La respuesta de Piketty: no hay libros de economía que hayan analizado la repartición de riqueza en los principales países desarrollados sirviéndose de datos estadísticos cruzados entre riqueza heredada, información fiscal y análisis más o menos abstractos como la evolución de salarios y PIB, así como el rendimiento del capital y la tasa de ahorro.

El economista Thomas Piketty, autor de «El capital en el siglo XXI» (2013)

Los datos apuntan a que la divergencia entre rentas y salarios juega a la larga a favor de los que acumulan ganancias empresariales y réditos de herencias e inversiones; economistas liberales achacan esta tendencia a la divergencia a factores como la recompensa del riesgo que asumen quienes invierten su dinero en negocios, inversiones inmobiliarias, bolsa, renta pública, etc.

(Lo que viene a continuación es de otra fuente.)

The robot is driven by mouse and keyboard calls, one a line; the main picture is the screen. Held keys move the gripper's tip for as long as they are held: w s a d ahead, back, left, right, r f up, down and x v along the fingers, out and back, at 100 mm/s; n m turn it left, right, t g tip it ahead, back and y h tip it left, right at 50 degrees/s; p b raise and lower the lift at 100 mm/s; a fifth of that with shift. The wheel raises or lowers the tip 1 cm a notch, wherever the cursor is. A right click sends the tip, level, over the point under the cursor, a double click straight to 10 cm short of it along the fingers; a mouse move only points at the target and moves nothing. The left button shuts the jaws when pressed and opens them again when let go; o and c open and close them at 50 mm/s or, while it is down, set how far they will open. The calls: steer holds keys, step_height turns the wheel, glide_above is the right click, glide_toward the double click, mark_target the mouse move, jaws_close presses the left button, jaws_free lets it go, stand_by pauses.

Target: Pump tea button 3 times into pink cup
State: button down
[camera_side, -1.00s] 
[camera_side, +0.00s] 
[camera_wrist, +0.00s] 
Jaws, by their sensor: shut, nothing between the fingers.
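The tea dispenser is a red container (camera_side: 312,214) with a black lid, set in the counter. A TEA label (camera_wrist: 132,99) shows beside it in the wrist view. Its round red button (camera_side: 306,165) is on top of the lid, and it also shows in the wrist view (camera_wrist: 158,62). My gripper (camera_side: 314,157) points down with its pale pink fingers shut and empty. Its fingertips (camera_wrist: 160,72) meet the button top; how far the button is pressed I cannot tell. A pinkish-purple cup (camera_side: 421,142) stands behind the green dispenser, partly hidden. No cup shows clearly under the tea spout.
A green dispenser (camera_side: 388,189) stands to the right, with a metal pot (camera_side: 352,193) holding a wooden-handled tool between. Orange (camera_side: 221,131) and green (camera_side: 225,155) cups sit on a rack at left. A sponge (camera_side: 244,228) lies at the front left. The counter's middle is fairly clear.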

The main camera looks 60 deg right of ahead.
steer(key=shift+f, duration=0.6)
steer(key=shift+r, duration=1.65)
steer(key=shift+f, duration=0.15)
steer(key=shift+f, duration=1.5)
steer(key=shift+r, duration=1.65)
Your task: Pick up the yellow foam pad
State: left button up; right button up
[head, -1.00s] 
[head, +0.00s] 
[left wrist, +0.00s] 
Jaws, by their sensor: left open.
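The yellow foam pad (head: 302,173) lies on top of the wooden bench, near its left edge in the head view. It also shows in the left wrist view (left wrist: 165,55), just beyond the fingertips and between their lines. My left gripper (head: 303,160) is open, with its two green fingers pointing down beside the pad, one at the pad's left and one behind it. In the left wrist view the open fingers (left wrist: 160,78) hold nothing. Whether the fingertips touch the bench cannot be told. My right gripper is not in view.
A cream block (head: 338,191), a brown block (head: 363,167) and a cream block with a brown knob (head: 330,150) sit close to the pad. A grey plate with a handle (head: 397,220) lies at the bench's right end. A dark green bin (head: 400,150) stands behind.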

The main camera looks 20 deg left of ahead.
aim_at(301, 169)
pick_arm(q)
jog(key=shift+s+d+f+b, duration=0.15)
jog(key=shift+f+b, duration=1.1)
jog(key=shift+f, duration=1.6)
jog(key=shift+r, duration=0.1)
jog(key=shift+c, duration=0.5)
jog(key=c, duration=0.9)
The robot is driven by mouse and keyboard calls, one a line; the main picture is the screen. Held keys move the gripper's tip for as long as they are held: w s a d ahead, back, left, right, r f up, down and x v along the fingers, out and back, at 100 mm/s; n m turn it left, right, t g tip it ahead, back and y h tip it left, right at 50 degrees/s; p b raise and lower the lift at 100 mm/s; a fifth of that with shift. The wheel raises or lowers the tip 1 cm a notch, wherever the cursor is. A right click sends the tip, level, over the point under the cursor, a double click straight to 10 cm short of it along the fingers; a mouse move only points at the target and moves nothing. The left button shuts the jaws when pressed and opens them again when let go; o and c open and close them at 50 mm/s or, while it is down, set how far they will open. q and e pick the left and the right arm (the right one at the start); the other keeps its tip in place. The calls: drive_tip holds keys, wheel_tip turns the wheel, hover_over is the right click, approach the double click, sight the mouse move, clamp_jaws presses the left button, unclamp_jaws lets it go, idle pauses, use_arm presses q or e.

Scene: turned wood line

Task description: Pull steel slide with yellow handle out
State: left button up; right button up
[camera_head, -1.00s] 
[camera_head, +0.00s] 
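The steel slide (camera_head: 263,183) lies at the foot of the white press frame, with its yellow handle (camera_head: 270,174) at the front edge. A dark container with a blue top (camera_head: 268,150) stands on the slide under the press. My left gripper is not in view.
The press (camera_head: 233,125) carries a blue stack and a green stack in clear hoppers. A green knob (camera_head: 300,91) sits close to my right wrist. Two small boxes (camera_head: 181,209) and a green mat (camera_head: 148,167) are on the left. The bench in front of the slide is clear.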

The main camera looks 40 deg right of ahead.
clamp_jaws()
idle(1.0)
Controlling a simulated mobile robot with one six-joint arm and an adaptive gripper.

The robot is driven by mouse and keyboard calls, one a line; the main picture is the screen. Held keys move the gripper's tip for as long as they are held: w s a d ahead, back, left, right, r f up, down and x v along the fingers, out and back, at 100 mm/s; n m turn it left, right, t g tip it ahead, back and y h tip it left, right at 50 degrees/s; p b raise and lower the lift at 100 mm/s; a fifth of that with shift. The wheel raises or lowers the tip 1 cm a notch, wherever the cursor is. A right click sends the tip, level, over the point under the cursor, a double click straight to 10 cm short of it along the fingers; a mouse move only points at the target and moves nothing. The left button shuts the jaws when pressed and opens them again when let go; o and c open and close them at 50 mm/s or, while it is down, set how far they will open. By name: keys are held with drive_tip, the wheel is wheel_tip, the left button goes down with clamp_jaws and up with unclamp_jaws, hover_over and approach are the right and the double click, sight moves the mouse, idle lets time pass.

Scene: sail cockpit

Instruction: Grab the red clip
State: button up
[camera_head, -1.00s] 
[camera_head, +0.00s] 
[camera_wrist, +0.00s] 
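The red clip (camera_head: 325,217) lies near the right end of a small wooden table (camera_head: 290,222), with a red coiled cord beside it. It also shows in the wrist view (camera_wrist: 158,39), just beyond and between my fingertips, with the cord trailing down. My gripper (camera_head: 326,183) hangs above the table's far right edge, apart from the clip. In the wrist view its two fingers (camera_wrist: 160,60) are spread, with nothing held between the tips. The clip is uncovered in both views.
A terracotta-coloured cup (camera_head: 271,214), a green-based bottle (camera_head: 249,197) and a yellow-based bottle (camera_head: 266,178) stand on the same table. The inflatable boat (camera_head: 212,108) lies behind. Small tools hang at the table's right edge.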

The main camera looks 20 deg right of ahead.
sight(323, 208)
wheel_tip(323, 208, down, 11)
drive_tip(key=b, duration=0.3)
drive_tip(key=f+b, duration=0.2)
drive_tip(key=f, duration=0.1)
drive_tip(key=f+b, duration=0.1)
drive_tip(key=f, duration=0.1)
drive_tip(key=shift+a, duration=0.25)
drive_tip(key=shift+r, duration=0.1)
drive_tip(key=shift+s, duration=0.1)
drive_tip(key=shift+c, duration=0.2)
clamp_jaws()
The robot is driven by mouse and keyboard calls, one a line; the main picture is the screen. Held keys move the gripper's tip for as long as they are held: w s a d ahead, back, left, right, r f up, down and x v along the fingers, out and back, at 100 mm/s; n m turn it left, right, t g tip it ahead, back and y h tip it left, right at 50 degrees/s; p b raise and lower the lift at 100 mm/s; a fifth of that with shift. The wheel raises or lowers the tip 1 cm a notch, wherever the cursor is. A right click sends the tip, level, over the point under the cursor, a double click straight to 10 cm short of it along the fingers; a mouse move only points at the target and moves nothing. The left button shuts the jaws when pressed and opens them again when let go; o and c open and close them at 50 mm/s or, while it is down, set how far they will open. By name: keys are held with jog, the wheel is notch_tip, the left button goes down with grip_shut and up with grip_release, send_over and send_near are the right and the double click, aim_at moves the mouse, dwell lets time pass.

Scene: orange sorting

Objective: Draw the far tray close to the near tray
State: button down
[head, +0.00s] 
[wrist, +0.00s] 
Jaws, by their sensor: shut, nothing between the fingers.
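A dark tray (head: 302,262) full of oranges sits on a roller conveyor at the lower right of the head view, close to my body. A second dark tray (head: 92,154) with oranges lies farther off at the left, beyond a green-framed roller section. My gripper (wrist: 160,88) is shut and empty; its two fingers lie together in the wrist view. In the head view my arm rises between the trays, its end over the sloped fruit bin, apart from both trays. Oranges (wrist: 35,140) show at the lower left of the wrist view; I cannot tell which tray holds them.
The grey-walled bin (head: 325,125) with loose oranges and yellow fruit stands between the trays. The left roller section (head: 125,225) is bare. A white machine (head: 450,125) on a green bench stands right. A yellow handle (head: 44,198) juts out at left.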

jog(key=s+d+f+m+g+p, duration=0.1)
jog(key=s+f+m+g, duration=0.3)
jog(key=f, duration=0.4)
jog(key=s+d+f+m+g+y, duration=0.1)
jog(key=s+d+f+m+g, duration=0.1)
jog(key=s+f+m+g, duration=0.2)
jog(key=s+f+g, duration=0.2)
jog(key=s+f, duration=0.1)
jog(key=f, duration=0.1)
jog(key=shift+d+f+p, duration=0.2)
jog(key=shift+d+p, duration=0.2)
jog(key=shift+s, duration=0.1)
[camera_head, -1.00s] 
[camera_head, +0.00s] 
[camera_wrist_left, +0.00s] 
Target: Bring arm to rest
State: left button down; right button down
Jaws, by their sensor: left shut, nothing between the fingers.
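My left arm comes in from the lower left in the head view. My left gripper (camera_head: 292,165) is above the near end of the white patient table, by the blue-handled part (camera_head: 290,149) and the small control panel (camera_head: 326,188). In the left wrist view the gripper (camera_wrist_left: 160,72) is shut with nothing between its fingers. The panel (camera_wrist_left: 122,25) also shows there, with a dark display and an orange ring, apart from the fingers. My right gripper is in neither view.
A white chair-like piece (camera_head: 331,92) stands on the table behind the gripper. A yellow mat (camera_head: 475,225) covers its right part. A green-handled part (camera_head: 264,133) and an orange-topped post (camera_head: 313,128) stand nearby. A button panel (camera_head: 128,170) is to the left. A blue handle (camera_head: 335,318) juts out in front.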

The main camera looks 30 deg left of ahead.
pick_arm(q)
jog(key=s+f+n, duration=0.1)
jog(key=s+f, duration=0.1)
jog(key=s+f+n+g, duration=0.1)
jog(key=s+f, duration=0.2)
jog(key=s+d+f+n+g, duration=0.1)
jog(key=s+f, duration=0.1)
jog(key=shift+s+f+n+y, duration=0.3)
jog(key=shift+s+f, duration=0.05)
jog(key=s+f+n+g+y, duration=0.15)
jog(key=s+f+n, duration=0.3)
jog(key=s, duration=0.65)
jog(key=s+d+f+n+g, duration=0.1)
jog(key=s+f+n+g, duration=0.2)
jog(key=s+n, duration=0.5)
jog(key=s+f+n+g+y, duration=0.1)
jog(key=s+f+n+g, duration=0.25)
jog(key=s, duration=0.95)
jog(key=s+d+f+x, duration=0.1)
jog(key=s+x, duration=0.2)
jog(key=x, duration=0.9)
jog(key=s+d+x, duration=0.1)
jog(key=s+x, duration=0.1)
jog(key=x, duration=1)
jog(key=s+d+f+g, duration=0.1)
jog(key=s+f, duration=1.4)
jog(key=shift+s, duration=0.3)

Cuando se olvidan libre competencia y regulación

Nadie es capaz de resolver una incógnita: ¿por qué la prosperidad prolongada sin grandes tensiones sociales tiende al deterioro de los salarios y a la acumulación de capital en la cúspide? ¿Son necesarias grandes crisis financieras, guerras y grandes catástrofes periódicas para que fenómenos como empezar de nuevo o invertir en reconstrucción impulsen los salarios y reduzcan la desigualdad? ¿O la respuesta se encuentra en restaurar la libre competencia en mercados que aumentan en rigidez a medida que se consolidan grandes empresas que actúan como monopolios de facto?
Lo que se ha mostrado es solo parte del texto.